As painful as it is, I take personal responsibility for the loss of a friend, who was in mourning following the death of a close family member. I unintentionally said something that was rather insensitive to another in his family. It was a stupid thing to say, and I wished I could take it back almost immediately. It was the end of the friendship. I was disappointed. I thought of how the boys in Jersey might have reacted. They probably would have called me a dumb moron (okay, it would have been much worse, but I avoid those words in the blog). The point is, they would have expressed their anger at me, deservedly, yet we would have remained friends. "Real friends don't get offended when you insult them. They smile and call you something even more offensive." Writer unknown.

I am fortunate to have friends who are there in times of need - emotional, financial and who simply allow me to vent. Friends who understand that I may falter at times, but will give me a second and third and fourth chance. Ralph Waldo Emerson opined that true friendship was elusive, perhaps unattainable. Emerson: "Every man alone is sincere. At the entrance of a second person, hypocrisy begins.
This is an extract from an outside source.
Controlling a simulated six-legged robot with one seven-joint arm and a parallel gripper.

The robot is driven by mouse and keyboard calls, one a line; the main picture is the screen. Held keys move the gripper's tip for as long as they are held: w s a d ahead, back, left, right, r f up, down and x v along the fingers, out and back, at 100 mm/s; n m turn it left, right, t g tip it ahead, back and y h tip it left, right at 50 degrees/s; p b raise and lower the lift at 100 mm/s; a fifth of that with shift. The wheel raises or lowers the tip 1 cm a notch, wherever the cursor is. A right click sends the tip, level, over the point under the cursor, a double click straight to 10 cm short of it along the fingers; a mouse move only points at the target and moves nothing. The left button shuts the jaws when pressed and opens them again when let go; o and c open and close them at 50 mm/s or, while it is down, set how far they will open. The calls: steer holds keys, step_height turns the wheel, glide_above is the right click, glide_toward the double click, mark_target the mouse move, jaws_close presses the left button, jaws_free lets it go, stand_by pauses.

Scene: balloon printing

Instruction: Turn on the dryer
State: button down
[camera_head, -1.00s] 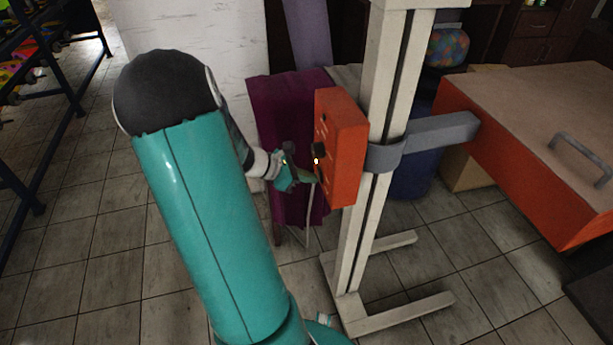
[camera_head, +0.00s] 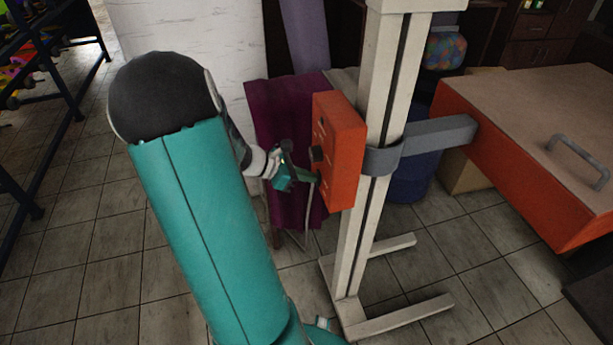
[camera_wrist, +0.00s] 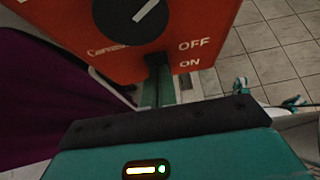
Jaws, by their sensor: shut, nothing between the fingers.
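The dryer's orange control box (camera_head: 340,150) is mounted on a pale upright post. In the wrist view the box face (camera_wrist: 205,22) has a black round knob (camera_wrist: 120,22) with a white pointer line. White "OFF" and "ON" labels sit at its lower right edge. My gripper (camera_head: 314,178) is shut and empty, with its tip at the lower part of the box face. In the wrist view my gripper (camera_wrist: 158,75) reaches a dark spot left of the labels. I cannot tell whether that spot is the switch or a fingertip, or whether they touch.
The post (camera_head: 382,100) stands on a forked floor base (camera_head: 400,312). A grey bracket (camera_head: 430,135) joins it to a large orange-sided panel (camera_head: 530,95) at right. A purple cloth-like sheet (camera_head: 275,115) hangs behind my gripper. Tiled floor is open at left.

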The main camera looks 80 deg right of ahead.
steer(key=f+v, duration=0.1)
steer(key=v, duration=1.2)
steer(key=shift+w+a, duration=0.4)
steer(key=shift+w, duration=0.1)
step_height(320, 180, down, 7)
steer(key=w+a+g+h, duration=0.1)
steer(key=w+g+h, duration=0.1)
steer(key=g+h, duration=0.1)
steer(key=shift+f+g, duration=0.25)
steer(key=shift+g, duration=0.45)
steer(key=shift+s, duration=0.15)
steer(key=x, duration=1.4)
We parry and fend the approach of our fellow man by compliments, by gossip, by amusements, by affairs. We cover up our thought from him under a hundred folds."

A rather disconcerting view of friendships. I'm with George Eliot, and treasure those with whom I neither have to weigh thoughts nor measure words. I'm with those who will not write me off when I falter. And I promise to do the same in return. I want friends who will tell me when I am wrong - not just about politics, but about life, about family, about anything. When friends do that for us, instead of abandoning us, they make us better people.

To end on a humorous note, I once asked one of the boys in Jersey what he thought of my blog. They do not all read it. He said he agreed about 70% of the time, disagreed about 20% of the time, and the remaining 10% of the time he thought I was bat-shit crazy. He certainly did not worry about having to measure his words. Exactly the kind of friend I want.